*DIRECTION*
Copy everything from the line with "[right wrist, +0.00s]" down to the line with "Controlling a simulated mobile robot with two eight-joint", inclusive of both, exactly as written; leave out all pictures.

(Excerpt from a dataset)

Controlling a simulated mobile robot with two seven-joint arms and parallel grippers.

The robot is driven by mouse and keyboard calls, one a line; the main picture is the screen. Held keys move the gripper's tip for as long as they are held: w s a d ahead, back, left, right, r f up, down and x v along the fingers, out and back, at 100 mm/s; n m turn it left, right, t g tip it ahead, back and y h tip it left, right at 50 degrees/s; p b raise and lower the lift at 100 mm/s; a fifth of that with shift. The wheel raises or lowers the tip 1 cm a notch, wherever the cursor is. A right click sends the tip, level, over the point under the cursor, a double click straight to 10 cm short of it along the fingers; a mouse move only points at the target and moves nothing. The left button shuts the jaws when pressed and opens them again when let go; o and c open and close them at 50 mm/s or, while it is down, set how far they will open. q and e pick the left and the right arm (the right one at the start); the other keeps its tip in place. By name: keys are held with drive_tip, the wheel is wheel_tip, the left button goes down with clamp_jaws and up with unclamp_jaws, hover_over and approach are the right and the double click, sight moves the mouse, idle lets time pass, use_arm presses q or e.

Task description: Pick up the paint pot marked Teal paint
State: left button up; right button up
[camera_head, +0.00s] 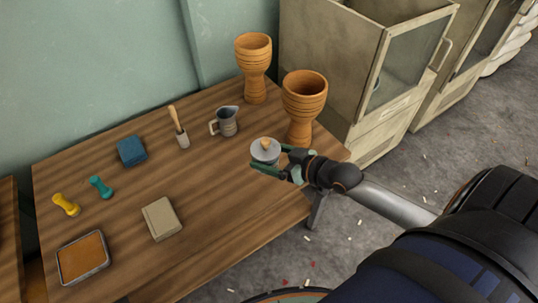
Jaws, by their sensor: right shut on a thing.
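A small round grey pot (264,149) with a pale top and a tan patch on it is near the right edge of the wooden table. It looks like a paint pot, but no marking on it can be read from here. My right gripper (269,160) reaches in from the right and is shut on this pot, with a finger on either side. Whether the pot's base touches the table cannot be told. My left gripper is not in view.
Two goblet drums (302,103) (254,67) stand close behind my right gripper. A metal jug (226,122), a brush (179,128), a blue block (131,151), a beige box (161,218), yellow and teal pieces and an orange tray (104,269) are on the table (215,200).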

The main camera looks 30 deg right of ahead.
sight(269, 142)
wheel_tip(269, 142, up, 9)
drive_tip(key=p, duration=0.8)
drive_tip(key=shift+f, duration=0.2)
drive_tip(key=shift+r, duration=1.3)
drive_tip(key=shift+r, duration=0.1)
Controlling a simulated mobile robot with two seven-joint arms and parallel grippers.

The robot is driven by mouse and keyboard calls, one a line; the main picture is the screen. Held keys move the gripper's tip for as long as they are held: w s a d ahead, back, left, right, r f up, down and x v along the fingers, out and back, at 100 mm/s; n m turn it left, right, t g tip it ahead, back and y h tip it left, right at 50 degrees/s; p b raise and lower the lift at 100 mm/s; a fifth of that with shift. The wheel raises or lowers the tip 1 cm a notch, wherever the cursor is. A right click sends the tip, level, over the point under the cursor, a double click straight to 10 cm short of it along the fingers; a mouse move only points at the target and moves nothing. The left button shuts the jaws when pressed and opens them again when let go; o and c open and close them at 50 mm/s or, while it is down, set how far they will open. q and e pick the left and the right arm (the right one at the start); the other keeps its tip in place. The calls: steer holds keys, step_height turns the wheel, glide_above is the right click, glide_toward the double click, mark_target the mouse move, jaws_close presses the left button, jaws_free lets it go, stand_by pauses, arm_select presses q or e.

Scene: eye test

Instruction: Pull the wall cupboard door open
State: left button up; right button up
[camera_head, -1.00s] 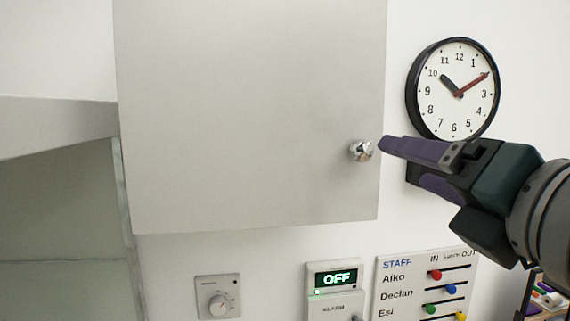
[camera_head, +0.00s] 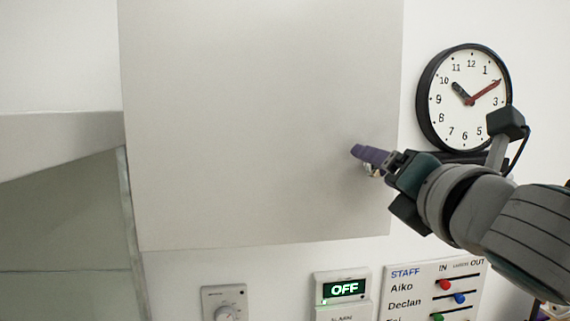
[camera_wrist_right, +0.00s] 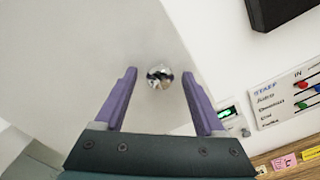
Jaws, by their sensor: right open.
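The wall cupboard door (camera_head: 240,120) is a plain pale grey panel. It looks shut, with no gap visible at its edges. Its round shiny knob (camera_head: 372,171) is near the lower right corner, partly hidden by my right gripper (camera_head: 361,156) in the head view. In the right wrist view the knob (camera_wrist_right: 159,77) shows between the two purple fingertips of my right gripper (camera_wrist_right: 159,73), with space on both sides. The fingers are open and hold nothing. I cannot tell exactly how deep the knob is between them. My left gripper is not in view.
A round wall clock (camera_head: 465,98) hangs right of the cupboard, close to my right arm. Below are a dial (camera_head: 225,303), an alarm panel reading OFF (camera_head: 343,290) and a staff board (camera_head: 433,292). A pale grey hood-like shape (camera_head: 60,140) is at left.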

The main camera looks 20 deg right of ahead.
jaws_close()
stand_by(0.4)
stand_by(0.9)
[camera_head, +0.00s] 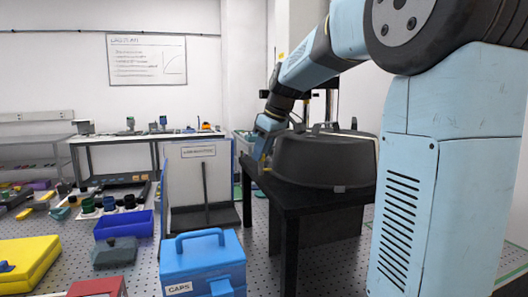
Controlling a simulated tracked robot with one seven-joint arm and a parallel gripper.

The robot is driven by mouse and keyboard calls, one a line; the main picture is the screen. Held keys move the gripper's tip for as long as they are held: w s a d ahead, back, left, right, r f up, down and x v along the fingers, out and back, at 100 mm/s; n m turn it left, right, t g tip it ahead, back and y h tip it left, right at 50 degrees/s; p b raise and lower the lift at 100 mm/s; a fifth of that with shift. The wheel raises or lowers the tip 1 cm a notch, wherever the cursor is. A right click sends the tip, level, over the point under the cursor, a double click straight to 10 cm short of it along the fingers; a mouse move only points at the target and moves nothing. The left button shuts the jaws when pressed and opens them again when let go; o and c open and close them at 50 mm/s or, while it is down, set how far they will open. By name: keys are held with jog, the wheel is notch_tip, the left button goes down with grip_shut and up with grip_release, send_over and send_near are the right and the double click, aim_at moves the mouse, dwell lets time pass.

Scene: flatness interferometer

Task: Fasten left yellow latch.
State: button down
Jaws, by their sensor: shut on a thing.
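A large dark grey round cover (318,160) sits on a black table (309,190). My arm reaches over from the right, and my gripper (261,152) is at the left side of the cover, low by the table's edge. A small yellow piece (264,157), which looks like the left latch, shows at the fingertips. My gripper is shut on it, though the fingers are small and partly hidden. I cannot tell the latch's exact position from this view.
A blue case (203,262) labelled CAPS stands in front, left of the table. A blue bin (124,224) and a yellow case (27,262) are at left. The perforated floor between case and table is clear.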

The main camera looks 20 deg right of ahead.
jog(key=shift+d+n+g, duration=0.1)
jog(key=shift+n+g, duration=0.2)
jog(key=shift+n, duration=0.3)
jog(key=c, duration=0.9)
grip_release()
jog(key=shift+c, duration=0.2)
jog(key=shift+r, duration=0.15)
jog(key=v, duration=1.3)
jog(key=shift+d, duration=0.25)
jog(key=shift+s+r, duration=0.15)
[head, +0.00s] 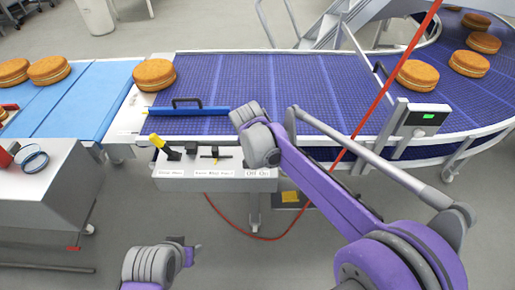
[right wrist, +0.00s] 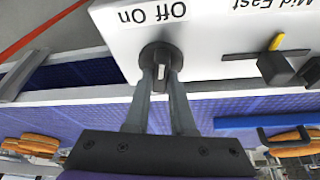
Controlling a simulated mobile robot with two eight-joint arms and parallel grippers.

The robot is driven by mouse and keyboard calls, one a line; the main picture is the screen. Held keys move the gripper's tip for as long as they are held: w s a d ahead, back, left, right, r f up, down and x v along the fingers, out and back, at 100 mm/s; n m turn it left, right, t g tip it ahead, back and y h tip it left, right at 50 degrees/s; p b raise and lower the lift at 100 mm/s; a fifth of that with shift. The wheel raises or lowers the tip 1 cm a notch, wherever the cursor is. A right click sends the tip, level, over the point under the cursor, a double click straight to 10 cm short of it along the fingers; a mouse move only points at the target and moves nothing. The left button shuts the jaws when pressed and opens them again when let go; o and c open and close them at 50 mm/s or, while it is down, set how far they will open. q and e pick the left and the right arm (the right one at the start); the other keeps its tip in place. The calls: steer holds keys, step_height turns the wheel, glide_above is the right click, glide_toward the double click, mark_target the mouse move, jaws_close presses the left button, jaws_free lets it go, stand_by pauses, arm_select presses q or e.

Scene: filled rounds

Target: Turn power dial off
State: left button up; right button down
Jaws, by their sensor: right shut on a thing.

*REPLY*
[right wrist, +0.00s] 
Controlling a simulated mobile robot with two eight-joint arms and parallel grippers.

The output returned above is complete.